> [Stated goal]:
Return exactly the listing's lines, from its first line to the line holding "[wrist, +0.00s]", ends included.

──────

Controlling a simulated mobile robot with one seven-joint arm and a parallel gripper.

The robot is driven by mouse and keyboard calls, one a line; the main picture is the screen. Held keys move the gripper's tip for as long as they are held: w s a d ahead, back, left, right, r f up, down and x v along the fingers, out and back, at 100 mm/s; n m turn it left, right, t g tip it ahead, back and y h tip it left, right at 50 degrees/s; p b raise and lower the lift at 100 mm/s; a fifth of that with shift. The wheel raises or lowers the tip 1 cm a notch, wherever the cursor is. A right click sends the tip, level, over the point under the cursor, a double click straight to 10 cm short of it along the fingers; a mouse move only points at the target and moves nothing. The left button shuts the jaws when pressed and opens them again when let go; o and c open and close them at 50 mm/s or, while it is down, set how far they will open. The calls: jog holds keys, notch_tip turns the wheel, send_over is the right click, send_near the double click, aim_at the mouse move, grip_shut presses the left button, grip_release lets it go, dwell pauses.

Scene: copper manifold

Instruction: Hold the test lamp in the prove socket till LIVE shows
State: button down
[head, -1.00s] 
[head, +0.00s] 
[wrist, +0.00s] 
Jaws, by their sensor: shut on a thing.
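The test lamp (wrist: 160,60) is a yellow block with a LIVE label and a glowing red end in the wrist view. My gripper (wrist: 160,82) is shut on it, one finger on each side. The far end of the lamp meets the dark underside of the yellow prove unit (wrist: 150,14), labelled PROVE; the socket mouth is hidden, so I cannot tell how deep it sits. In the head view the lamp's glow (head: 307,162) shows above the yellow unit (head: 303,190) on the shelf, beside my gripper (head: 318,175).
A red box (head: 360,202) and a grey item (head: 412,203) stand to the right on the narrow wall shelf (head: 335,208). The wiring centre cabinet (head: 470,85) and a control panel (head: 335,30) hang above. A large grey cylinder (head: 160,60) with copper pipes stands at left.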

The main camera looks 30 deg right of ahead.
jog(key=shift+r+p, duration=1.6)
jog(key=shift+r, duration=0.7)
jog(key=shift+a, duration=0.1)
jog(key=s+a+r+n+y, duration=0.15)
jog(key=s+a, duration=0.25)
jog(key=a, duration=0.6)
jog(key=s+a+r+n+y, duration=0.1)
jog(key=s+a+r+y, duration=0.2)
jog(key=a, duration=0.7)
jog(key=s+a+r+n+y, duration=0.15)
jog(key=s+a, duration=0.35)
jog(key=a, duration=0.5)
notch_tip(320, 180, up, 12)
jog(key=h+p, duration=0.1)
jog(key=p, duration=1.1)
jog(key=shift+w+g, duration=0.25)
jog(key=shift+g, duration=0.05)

──────

> [Complete answer]:
Controlling a simulated mobile robot with one seven-joint arm and a parallel gripper.

The robot is driven by mouse and keyboard calls, one a line; the main picture is the screen. Held keys move the gripper's tip for as long as they are held: w s a d ahead, back, left, right, r f up, down and x v along the fingers, out and back, at 100 mm/s; n m turn it left, right, t g tip it ahead, back and y h tip it left, right at 50 degrees/s; p b raise and lower the lift at 100 mm/s; a fifth of that with shift. The wheel raises or lowers the tip 1 cm a notch, wherever the cursor is. A right click sends the tip, level, over the point under the cursor, a double click straight to 10 cm short of it along the fingers; a mouse move only points at the target and moves nothing. The left button shuts the jaws when pressed and opens them again when let go; o and c open and close them at 50 mm/s or, while it is down, set how far they will open. The calls: jog holds keys, notch_tip turns the wheel, send_over is the right click, send_near the double click, aim_at the mouse move, grip_shut presses the left button, grip_release lets it go, dwell pauses.

Scene: copper manifold

Instruction: Hold the test lamp in the prove socket till LIVE shows
State: button down
[head, -1.00s] 
[head, +0.00s] 
[wrist, +0.00s] 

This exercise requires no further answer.